DATA SECTION.
↓↓↓
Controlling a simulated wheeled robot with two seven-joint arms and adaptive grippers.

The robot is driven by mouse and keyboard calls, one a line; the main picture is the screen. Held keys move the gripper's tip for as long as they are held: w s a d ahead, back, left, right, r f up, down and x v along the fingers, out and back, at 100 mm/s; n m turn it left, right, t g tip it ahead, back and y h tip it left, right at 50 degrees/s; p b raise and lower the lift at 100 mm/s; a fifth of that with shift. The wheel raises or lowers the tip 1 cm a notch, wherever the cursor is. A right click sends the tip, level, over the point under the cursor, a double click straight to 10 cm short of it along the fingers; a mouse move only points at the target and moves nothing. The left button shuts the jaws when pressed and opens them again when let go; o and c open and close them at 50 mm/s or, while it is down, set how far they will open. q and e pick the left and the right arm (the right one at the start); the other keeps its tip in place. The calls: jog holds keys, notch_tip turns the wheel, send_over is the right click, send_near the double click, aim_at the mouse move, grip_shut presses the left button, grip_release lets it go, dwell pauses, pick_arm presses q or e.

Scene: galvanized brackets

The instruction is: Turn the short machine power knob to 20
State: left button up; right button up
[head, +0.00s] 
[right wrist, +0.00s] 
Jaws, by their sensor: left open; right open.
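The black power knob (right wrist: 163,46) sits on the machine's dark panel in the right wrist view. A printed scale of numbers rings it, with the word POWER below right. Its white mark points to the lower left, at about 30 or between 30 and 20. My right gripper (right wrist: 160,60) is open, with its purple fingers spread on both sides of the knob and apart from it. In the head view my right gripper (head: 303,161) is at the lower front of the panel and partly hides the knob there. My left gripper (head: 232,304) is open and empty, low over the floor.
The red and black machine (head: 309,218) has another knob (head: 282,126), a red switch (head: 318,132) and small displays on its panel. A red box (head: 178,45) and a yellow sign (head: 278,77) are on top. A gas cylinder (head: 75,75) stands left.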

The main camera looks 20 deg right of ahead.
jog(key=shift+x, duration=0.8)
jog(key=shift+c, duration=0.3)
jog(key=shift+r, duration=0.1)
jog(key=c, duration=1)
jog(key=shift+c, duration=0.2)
↑↑↑
BRIEF. Retype the data in full and match it exactly.

EXERCISE SOLUTION.
Controlling a simulated wheeled robot with two seven-joint arms and adaptive grippers.

The robot is driven by mouse and keyboard calls, one a line; the main picture is the screen. Held keys move the gripper's tip for as long as they are held: w s a d ahead, back, left, right, r f up, down and x v along the fingers, out and back, at 100 mm/s; n m turn it left, right, t g tip it ahead, back and y h tip it left, right at 50 degrees/s; p b raise and lower the lift at 100 mm/s; a fifth of that with shift. The wheel raises or lowers the tip 1 cm a notch, wherever the cursor is. A right click sends the tip, level, over the point under the cursor, a double click straight to 10 cm short of it along the fingers; a mouse move only points at the target and moves nothing. The left button shuts the jaws when pressed and opens them again when let go; o and c open and close them at 50 mm/s or, while it is down, set how far they will open. q and e pick the left and the right arm (the right one at the start); the other keeps its tip in place. The calls: jog holds keys, notch_tip turns the wheel, send_over is the right click, send_near the double click, aim_at the mouse move, grip_shut presses the left button, grip_release lets it go, dwell pauses, pick_arm presses q or e.

Scene: galvanized brackets

The instruction is: Turn the short machine power knob to 20
State: left button up; right button up
[head, +0.00s] 
[right wrist, +0.00s] 
Jaws, by their sensor: left open; right open.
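The black power knob (right wrist: 163,46) sits on the machine's dark panel in the right wrist view. A printed scale of numbers rings it, with the word POWER below right. Its white mark points to the lower left, at about 30 or between 30 and 20. My right gripper (right wrist: 160,60) is open, with its purple fingers spread on both sides of the knob and apart from it. In the head view my right gripper (head: 303,161) is at the lower front of the panel and partly hides the knob there. My left gripper (head: 232,304) is open and empty, low over the floor.
The red and black machine (head: 309,218) has another knob (head: 282,126), a red switch (head: 318,132) and small displays on its panel. A red box (head: 178,45) and a yellow sign (head: 278,77) are on top. A gas cylinder (head: 75,75) stands left.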

The main camera looks 20 deg right of ahead.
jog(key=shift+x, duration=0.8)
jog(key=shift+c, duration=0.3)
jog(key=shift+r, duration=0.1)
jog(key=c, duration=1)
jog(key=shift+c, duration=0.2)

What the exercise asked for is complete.